- _YOUR INSTRUCTIONS_
From the records below, extract all the text exactly and leave the images behind.

------------------------------------

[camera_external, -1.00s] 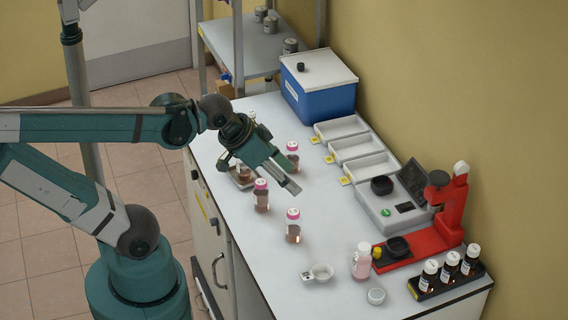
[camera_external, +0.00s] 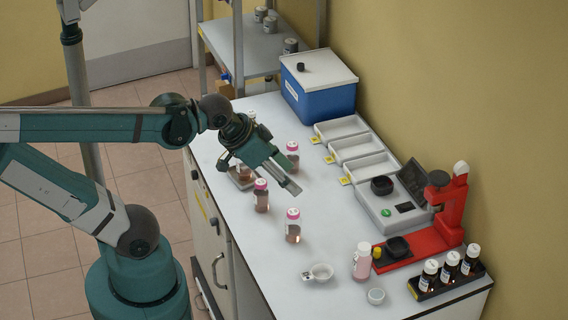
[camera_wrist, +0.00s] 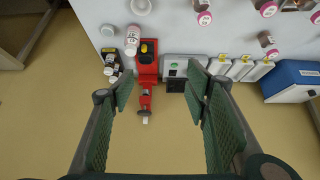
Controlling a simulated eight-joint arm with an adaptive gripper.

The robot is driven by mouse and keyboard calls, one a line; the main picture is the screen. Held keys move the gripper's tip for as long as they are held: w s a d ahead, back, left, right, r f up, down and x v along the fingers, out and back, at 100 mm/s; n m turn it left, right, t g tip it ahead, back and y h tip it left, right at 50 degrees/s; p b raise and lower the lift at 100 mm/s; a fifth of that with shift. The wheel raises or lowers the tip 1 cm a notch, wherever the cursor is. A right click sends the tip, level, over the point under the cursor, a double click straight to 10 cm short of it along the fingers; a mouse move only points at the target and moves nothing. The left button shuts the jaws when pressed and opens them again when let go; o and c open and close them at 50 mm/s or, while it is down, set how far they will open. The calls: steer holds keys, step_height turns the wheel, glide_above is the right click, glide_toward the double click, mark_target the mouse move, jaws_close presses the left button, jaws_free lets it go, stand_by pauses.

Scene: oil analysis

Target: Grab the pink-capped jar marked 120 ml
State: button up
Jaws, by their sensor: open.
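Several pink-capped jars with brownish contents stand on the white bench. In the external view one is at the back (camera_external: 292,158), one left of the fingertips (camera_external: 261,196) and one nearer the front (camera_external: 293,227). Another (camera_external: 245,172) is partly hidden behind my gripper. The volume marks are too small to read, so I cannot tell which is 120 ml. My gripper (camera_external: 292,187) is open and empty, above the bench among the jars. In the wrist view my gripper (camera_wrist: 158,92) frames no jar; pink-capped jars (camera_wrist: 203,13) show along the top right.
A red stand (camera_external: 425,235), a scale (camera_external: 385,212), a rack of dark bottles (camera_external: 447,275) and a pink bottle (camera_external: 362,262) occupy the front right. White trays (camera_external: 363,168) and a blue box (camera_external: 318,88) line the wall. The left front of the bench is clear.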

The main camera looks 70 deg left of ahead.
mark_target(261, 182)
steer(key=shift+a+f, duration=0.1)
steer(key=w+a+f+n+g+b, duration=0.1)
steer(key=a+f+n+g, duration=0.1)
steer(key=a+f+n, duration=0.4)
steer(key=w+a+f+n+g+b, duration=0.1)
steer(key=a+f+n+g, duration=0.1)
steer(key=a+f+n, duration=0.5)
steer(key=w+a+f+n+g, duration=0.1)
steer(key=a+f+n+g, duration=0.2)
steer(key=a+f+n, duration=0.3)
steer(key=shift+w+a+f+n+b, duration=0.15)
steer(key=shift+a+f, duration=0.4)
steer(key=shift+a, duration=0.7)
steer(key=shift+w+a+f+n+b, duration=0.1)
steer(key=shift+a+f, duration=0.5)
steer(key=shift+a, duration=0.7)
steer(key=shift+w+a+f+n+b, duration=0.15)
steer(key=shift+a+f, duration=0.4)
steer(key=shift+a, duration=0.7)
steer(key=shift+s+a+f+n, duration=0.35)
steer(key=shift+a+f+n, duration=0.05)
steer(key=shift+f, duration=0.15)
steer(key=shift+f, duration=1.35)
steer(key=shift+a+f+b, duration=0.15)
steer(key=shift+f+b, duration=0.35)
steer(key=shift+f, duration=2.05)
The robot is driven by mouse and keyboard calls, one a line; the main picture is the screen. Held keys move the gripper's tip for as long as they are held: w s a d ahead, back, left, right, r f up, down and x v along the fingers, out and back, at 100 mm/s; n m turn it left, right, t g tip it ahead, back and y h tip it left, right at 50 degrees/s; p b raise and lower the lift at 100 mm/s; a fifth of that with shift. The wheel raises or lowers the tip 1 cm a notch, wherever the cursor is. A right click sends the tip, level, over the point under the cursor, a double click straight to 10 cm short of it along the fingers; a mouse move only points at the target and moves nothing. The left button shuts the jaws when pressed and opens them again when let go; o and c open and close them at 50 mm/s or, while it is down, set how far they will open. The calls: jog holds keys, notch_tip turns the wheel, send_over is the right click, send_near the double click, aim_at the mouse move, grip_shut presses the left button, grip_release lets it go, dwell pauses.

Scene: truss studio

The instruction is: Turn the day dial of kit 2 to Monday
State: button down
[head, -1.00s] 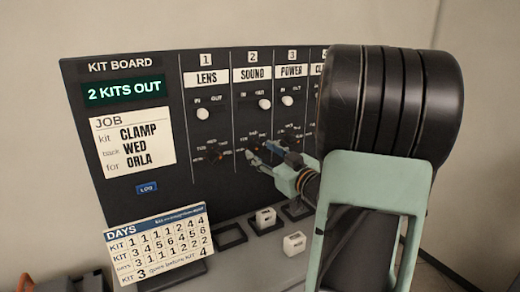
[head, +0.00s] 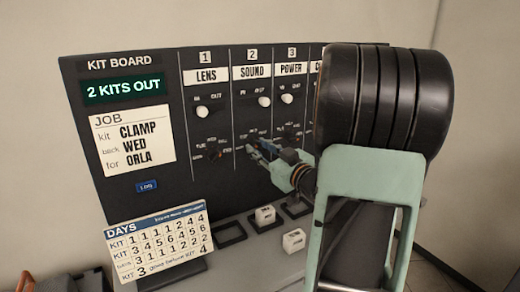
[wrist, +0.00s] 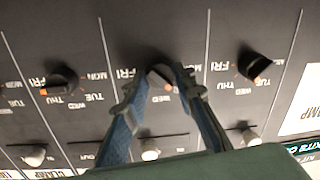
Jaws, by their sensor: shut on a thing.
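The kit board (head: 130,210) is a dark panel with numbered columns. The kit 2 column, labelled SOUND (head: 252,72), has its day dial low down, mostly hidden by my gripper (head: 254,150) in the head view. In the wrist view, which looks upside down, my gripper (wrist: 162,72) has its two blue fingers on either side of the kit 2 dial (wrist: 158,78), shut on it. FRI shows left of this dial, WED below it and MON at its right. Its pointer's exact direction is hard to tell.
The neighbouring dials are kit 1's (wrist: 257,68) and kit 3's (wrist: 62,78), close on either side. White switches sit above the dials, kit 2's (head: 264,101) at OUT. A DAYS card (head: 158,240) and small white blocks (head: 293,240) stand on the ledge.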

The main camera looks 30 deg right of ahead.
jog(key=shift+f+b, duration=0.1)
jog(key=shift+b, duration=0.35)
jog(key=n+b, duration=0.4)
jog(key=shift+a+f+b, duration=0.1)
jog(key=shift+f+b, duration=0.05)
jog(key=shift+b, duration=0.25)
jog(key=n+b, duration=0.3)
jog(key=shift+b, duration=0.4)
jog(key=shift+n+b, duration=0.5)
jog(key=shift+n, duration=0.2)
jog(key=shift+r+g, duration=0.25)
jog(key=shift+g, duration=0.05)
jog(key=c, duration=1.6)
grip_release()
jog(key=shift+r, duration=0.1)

------------------------------------

- _TASK RESULT_
[camera_external, -1.00s] 
[camera_external, +0.00s] 
[camera_wrist, +0.00s] 
Controlling a simulated eight-joint arm with an adaptive gripper.

The robot is driven by mouse and keyboard calls, one a line; the main picture is the screen. Held keys move the gripper's tip for as long as they are held: w s a d ahead, back, left, right, r f up, down and x v along the fingers, out and back, at 100 mm/s; n m turn it left, right, t g tip it ahead, back and y h tip it left, right at 50 degrees/s; p b raise and lower the lift at 100 mm/s; a fifth of that with shift. The wheel raises or lowers the tip 1 cm a notch, wherever the cursor is. A right click sends the tip, level, over the point under the cursor, a double click straight to 10 cm short of it along the fingers; a mouse move only points at the target and moves nothing. The left button shuts the jaws when pressed and opens them again when let go; o and c open and close them at 50 mm/s or, while it is down, set how far they will open. The calls: steer holds keys, step_height turns the wheel, glide_above is the right click, glide_toward the double click, mark_target the mouse move, jaws_close presses the left button, jaws_free lets it go, stand_by pauses.

Scene: oil analysis

Target: Grab the pink-capped jar marked 120 ml
State: button up
Jaws, by their sensor: open.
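Several pink-capped jars with brownish contents stand on the white bench. In the external view one is at the back (camera_external: 292,158), one left of the fingertips (camera_external: 261,196) and one nearer the front (camera_external: 293,227). Another (camera_external: 245,172) is partly hidden behind my gripper. The volume marks are too small to read, so I cannot tell which is 120 ml. My gripper (camera_external: 292,187) is open and empty, above the bench among the jars. In the wrist view my gripper (camera_wrist: 158,92) frames no jar; pink-capped jars (camera_wrist: 203,13) show along the top right.
A red stand (camera_external: 425,235), a scale (camera_external: 385,212), a rack of dark bottles (camera_external: 447,275) and a pink bottle (camera_external: 362,262) occupy the front right. White trays (camera_external: 363,168) and a blue box (camera_external: 318,88) line the wall. The left front of the bench is clear.

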The main camera looks 70 deg left of ahead.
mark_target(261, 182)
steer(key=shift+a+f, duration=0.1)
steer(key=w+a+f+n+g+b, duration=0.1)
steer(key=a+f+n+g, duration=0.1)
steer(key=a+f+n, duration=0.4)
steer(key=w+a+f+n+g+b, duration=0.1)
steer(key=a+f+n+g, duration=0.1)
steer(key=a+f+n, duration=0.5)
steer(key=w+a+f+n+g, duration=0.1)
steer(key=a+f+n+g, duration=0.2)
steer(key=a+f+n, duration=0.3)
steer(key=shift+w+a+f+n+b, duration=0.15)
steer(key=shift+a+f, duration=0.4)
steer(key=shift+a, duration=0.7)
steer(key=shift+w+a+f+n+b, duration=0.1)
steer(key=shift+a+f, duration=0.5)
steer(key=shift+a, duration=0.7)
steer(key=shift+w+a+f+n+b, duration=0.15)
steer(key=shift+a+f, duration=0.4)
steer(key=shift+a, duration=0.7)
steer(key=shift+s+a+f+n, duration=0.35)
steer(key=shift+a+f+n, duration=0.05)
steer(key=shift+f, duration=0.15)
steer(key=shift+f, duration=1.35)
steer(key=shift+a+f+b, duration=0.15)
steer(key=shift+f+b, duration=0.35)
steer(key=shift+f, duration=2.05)
The robot is driven by mouse and keyboard calls, one a line; the main picture is the screen. Held keys move the gripper's tip for as long as they are held: w s a d ahead, back, left, right, r f up, down and x v along the fingers, out and back, at 100 mm/s; n m turn it left, right, t g tip it ahead, back and y h tip it left, right at 50 degrees/s; p b raise and lower the lift at 100 mm/s; a fifth of that with shift. The wheel raises or lowers the tip 1 cm a notch, wherever the cursor is. A right click sends the tip, level, over the point under the cursor, a double click straight to 10 cm short of it along the fingers; a mouse move only points at the target and moves nothing. The left button shuts the jaws when pressed and opens them again when let go; o and c open and close them at 50 mm/s or, while it is down, set how far they will open. The calls: jog holds keys, notch_tip turns the wheel, send_over is the right click, send_near the double click, aim_at the mouse move, grip_shut presses the left button, grip_release lets it go, dwell pauses.

Scene: truss studio

The instruction is: Turn the day dial of kit 2 to Monday
State: button down
[head, -1.00s] 
[head, +0.00s] 
[wrist, +0.00s] 
Jaws, by their sensor: shut on a thing.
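The kit board (head: 130,210) is a dark panel with numbered columns. The kit 2 column, labelled SOUND (head: 252,72), has its day dial low down, mostly hidden by my gripper (head: 254,150) in the head view. In the wrist view, which looks upside down, my gripper (wrist: 162,72) has its two blue fingers on either side of the kit 2 dial (wrist: 158,78), shut on it. FRI shows left of this dial, WED below it and MON at its right. Its pointer's exact direction is hard to tell.
The neighbouring dials are kit 1's (wrist: 257,68) and kit 3's (wrist: 62,78), close on either side. White switches sit above the dials, kit 2's (head: 264,101) at OUT. A DAYS card (head: 158,240) and small white blocks (head: 293,240) stand on the ledge.

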The main camera looks 30 deg right of ahead.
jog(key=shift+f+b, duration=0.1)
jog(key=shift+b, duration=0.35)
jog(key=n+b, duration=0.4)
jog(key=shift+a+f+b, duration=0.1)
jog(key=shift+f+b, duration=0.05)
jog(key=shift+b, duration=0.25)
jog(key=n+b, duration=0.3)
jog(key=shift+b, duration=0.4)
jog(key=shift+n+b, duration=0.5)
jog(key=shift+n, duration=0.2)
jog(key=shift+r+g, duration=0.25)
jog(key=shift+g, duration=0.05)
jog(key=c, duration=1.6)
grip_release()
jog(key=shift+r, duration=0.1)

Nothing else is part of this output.